イ・ジョンホ(李宗昊)科学技術情報通信相は「宇宙経済を実現するためには、初期段階における公共の役割が重要だ。民間が参加できる公共R&D需要の発掘と民間小型発射場構築、公共機関試験施設開放などを通じ、民間主導の宇宙産業が胎動できるよう支援する」と強調した。

◇打ち上げに成功したスタートアップ

国内の民間宇宙産業も拡大している。まだ試験段階ではあるが、宇宙ロケット(発射体)の打ち上げに成功したスタートアップも登場した。こうした宇宙関連のスタートアップが今年から成果を出すようになり、2030年には6420億ドル(約89兆4562億円)まで成長するとされる宇宙産業の一角を占めると期待されている。
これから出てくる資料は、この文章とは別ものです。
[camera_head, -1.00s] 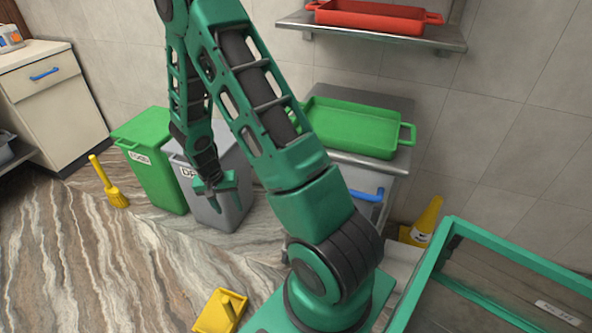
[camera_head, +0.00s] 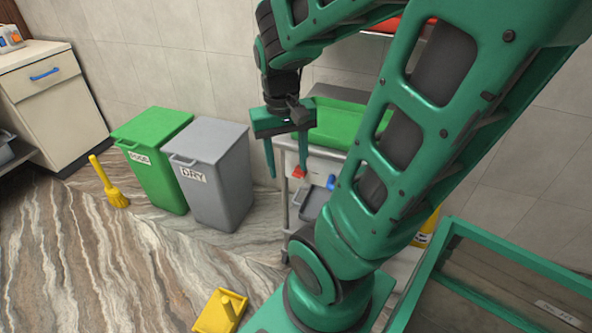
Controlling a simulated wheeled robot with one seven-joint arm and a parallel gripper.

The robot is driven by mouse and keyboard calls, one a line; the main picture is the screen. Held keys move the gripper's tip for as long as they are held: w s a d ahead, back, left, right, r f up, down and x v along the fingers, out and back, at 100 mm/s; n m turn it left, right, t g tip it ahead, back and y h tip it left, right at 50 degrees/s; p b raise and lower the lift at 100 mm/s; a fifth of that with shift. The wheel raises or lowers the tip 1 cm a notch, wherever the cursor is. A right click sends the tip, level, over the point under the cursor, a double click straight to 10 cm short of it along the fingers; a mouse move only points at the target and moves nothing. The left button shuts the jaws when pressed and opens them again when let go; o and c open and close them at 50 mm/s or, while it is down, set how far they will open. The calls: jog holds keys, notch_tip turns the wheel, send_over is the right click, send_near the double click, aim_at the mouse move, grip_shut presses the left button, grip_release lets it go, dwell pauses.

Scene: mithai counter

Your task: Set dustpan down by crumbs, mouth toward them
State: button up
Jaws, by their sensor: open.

ヌリ号に先立ち、韓国の宇宙ロケット発射をリードした企業はイノスペースだ。今年3月、ブラジルのアルカンタラ射場で、独自開発した「HANBIT-TLV」の試験発射に成功した。独自開発した15t級ハイブリッドエンジンを利用した発射体だ。ブラジルの保安要請で、到達高度は公開されなかったが、高度50~100kmの準軌道級の飛行に成功したものと推定される。

イノスペースはHANBIT-TLVの成功をふまえ、来年には高度500kmに50kgの搭載体を載せた「HANBIT-Nano」を試験発射する予定だ。すでに成功した15t級ハイブリッドエンジンが使われるが、2段発射体であるため、段分離、ペアリング技術などが追加開発されなければならない。イノスペースは年内に開発を完了する計画だ。

ペリジエアロスペースも年内の打ち上げを控えている。打ち上げ場所は、韓国・済州(チェジュ)の海だ。同社が打ち上げる発射体は高度500kmに150kgの搭載体を載せることができる「BW-1」だ。

こちらはイノスペースとは異なり、液体燃料を基盤としている。今年、済州で推進する打ち上げは「BW-1」の上段部だ。ペリジエアロスペースは2021年12月、2022年11月の2度にわたり、プロトタイプ(試作モデル)の「BW-0.1」発射にも成功している。